── DATASET SECTION

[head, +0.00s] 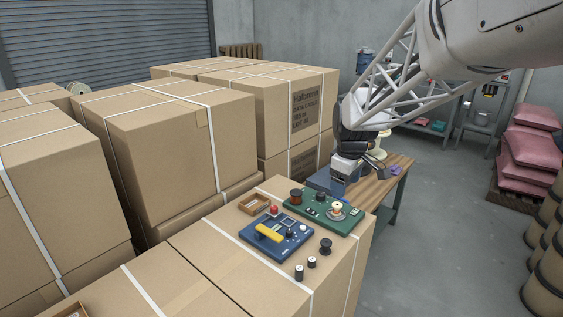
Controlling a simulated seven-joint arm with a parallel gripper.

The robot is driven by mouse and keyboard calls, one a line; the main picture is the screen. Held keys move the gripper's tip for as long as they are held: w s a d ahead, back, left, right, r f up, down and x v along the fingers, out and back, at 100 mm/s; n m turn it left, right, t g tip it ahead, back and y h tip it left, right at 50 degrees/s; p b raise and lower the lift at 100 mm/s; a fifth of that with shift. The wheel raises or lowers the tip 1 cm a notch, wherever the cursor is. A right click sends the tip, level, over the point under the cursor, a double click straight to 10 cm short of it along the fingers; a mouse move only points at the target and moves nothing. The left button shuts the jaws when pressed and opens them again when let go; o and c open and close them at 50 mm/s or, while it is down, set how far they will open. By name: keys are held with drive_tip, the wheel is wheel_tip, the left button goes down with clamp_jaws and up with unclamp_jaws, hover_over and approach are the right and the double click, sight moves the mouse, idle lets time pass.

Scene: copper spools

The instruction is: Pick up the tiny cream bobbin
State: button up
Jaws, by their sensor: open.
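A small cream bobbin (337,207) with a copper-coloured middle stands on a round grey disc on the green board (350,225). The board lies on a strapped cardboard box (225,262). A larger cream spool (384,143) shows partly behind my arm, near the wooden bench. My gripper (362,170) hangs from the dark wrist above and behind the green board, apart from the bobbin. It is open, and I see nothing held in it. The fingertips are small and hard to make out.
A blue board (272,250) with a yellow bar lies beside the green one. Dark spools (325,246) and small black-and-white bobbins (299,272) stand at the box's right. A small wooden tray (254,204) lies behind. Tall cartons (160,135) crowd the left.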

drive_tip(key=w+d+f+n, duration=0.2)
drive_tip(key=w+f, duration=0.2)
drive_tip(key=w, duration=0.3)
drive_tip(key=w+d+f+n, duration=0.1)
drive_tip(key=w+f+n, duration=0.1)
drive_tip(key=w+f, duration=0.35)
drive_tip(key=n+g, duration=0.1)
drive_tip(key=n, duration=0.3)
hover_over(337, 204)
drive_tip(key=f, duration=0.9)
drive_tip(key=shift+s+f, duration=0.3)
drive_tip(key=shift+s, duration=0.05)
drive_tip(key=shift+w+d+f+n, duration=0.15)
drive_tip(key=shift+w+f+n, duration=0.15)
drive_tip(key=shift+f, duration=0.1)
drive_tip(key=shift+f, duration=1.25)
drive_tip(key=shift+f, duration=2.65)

────

Quote in full the listing given above; the images are to be left out.

# FINISHED TASK
[head, +0.00s] 
Controlling a simulated seven-joint arm with a parallel gripper.

The robot is driven by mouse and keyboard calls, one a line; the main picture is the screen. Held keys move the gripper's tip for as long as they are held: w s a d ahead, back, left, right, r f up, down and x v along the fingers, out and back, at 100 mm/s; n m turn it left, right, t g tip it ahead, back and y h tip it left, right at 50 degrees/s; p b raise and lower the lift at 100 mm/s; a fifth of that with shift. The wheel raises or lowers the tip 1 cm a notch, wherever the cursor is. A right click sends the tip, level, over the point under the cursor, a double click straight to 10 cm short of it along the fingers; a mouse move only points at the target and moves nothing. The left button shuts the jaws when pressed and opens them again when let go; o and c open and close them at 50 mm/s or, while it is down, set how far they will open. By name: keys are held with drive_tip, the wheel is wheel_tip, the left button goes down with clamp_jaws and up with unclamp_jaws, hover_over and approach are the right and the double click, sight moves the mouse, idle lets time pass.

Scene: copper spools

The instruction is: Pick up the tiny cream bobbin
State: button up
Jaws, by their sensor: open.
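A small cream bobbin (337,207) with a copper-coloured middle stands on a round grey disc on the green board (350,225). The board lies on a strapped cardboard box (225,262). A larger cream spool (384,143) shows partly behind my arm, near the wooden bench. My gripper (362,170) hangs from the dark wrist above and behind the green board, apart from the bobbin. It is open, and I see nothing held in it. The fingertips are small and hard to make out.
A blue board (272,250) with a yellow bar lies beside the green one. Dark spools (325,246) and small black-and-white bobbins (299,272) stand at the box's right. A small wooden tray (254,204) lies behind. Tall cartons (160,135) crowd the left.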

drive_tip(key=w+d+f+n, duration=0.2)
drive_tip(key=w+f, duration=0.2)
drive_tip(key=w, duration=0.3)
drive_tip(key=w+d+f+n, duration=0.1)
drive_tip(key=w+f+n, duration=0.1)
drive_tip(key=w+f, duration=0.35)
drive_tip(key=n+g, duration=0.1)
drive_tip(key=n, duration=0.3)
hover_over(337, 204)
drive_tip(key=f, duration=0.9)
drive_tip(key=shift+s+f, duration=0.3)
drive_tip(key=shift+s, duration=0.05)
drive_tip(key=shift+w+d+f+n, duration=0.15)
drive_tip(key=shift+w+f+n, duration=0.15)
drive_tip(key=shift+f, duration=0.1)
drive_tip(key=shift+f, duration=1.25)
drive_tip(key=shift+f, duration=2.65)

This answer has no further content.